What is required:
Among the entries that follow, the required portion opens with the line containing "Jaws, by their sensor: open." and closes with the line containing "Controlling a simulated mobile". Give that portion again exactly, and nothing else.

Recorded information:
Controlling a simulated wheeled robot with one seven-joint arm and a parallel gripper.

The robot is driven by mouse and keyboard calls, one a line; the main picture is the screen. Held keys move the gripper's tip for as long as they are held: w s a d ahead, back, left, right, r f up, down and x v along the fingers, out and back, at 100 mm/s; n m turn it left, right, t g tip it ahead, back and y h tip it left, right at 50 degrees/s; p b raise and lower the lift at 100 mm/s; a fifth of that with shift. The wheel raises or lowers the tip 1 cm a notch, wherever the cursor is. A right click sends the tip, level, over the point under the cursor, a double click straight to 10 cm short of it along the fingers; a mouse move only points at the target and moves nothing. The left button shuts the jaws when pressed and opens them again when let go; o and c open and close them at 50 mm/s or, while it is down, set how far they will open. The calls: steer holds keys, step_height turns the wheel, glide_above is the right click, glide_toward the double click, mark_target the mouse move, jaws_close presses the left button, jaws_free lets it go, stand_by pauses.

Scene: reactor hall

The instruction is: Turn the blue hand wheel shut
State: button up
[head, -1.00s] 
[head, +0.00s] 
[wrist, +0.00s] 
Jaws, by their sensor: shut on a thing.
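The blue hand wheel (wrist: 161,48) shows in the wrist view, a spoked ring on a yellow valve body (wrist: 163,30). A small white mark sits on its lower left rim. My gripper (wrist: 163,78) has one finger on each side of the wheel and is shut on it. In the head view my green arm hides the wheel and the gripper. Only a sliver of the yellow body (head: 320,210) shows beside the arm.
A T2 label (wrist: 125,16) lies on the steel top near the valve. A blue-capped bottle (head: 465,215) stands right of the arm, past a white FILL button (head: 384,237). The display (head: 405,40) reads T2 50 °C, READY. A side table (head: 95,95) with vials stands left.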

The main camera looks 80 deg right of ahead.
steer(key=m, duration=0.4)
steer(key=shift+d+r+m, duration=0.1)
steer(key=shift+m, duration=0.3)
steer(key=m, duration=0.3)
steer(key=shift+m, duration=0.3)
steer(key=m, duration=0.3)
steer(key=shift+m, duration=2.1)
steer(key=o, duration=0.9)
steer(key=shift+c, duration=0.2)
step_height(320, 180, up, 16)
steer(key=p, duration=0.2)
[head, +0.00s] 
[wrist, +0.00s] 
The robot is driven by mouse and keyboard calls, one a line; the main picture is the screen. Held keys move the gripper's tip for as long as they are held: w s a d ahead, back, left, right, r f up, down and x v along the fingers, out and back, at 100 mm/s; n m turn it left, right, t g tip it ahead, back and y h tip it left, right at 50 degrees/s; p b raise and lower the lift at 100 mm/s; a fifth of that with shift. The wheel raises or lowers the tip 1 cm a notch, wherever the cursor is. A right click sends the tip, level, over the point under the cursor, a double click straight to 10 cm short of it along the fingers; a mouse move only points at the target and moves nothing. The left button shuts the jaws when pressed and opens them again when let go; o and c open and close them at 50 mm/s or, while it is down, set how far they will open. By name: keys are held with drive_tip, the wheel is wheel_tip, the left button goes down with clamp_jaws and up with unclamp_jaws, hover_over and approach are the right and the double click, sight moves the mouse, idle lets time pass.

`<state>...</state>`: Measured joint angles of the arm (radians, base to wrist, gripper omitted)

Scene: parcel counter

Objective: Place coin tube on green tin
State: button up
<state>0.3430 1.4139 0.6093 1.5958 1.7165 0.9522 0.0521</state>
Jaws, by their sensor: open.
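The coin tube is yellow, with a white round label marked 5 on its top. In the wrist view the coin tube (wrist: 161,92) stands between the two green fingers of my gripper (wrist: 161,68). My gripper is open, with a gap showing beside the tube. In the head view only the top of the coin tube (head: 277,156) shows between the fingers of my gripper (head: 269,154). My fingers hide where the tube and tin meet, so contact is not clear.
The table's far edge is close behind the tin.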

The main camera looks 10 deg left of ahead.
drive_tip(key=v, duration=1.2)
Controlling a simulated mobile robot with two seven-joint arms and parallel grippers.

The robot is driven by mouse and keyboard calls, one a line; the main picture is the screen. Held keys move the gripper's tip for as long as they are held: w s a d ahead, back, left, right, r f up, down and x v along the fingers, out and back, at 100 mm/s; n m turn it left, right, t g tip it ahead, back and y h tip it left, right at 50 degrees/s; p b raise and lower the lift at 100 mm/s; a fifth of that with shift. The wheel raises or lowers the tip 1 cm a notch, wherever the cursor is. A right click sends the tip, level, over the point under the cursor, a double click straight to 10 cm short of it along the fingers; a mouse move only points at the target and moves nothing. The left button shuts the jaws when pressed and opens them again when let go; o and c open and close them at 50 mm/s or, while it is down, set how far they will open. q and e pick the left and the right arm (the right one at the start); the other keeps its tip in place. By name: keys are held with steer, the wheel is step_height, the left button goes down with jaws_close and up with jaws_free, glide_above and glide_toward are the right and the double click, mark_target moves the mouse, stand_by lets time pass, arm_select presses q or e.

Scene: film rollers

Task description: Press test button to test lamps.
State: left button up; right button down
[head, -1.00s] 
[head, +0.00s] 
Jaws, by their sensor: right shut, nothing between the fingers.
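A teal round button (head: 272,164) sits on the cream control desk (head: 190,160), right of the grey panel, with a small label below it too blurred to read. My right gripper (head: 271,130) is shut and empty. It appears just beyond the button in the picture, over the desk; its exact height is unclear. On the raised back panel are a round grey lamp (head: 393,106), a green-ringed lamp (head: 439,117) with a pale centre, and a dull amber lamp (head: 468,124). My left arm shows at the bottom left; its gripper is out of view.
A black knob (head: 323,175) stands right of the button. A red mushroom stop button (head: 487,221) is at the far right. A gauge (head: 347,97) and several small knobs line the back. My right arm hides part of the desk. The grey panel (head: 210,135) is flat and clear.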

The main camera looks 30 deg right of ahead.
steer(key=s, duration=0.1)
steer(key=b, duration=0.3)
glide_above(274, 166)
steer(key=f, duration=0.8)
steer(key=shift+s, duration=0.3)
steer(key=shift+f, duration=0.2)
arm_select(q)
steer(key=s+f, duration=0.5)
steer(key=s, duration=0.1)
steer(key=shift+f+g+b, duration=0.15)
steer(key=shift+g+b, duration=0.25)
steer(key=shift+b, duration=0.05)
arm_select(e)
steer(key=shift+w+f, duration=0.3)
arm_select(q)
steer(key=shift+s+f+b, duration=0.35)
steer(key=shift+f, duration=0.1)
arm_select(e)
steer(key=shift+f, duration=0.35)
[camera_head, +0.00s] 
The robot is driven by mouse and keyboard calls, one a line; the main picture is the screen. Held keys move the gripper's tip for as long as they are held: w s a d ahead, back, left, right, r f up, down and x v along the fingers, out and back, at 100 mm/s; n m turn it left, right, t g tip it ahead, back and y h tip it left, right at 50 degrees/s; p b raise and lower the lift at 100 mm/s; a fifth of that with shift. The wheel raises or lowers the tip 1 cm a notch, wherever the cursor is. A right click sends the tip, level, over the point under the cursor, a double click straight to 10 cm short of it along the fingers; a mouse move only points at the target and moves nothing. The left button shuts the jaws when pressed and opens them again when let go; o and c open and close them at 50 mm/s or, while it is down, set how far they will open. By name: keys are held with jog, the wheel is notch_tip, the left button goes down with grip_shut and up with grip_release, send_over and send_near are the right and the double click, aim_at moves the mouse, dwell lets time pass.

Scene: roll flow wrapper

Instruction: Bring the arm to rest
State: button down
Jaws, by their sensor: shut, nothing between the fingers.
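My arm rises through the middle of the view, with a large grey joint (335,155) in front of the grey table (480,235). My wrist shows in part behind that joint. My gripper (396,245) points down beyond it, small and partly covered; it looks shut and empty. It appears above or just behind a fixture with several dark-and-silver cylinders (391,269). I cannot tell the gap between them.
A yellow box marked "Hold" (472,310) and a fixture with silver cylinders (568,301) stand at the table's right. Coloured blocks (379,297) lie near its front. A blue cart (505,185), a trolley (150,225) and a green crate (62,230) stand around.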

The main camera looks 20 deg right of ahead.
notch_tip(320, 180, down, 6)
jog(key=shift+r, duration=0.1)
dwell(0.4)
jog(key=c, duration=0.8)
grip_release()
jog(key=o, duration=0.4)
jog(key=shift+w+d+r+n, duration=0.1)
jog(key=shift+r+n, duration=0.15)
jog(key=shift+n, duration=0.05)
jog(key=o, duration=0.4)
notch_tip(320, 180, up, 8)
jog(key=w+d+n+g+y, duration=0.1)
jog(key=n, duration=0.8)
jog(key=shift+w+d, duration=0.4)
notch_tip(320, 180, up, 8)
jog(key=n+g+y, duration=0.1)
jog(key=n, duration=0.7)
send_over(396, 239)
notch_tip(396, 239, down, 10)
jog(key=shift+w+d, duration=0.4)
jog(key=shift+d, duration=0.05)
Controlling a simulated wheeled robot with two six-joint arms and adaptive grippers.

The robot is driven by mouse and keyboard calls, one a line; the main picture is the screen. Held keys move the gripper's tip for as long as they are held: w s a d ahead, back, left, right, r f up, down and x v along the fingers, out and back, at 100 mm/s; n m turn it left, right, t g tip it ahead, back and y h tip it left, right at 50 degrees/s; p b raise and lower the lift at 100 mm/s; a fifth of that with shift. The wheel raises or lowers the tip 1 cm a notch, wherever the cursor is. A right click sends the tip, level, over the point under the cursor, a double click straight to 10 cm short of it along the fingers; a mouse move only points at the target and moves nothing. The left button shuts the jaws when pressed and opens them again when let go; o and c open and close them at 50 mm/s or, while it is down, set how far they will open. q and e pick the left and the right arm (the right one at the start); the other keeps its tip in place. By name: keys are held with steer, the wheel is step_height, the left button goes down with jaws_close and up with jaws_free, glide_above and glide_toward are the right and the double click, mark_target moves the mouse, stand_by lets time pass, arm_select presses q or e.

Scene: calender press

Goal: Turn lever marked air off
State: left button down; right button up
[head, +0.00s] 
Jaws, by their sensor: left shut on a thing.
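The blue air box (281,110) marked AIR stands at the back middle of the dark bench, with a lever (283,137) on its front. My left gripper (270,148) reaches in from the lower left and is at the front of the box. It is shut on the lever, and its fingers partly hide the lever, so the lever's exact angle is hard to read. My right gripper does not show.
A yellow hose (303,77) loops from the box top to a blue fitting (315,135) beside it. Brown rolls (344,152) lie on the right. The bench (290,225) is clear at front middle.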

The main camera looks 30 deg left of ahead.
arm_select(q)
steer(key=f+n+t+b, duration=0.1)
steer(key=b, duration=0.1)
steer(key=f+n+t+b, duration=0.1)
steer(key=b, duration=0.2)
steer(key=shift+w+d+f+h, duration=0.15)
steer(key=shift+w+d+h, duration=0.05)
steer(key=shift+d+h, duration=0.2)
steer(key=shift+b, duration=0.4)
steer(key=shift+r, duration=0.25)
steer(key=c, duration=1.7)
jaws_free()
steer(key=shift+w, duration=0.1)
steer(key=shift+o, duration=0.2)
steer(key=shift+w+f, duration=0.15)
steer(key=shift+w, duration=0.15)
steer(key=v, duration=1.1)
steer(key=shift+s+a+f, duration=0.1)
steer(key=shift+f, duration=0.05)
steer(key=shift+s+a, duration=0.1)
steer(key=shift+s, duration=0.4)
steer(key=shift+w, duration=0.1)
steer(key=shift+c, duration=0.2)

Written solution:
Jaws, by their sensor: open.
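The coin tube is yellow, with a white round label marked 5 on its top. In the wrist view the coin tube (wrist: 161,92) stands between the two green fingers of my gripper (wrist: 161,68). My gripper is open, with a gap showing beside the tube. In the head view only the top of the coin tube (head: 277,156) shows between the fingers of my gripper (head: 269,154). My fingers hide where the tube and tin meet, so contact is not clear.
The table's far edge is close behind the tin.

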The main camera looks 10 deg left of ahead.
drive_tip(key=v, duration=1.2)
Controlling a simulated mobile robot with two seven-joint arms and parallel grippers.

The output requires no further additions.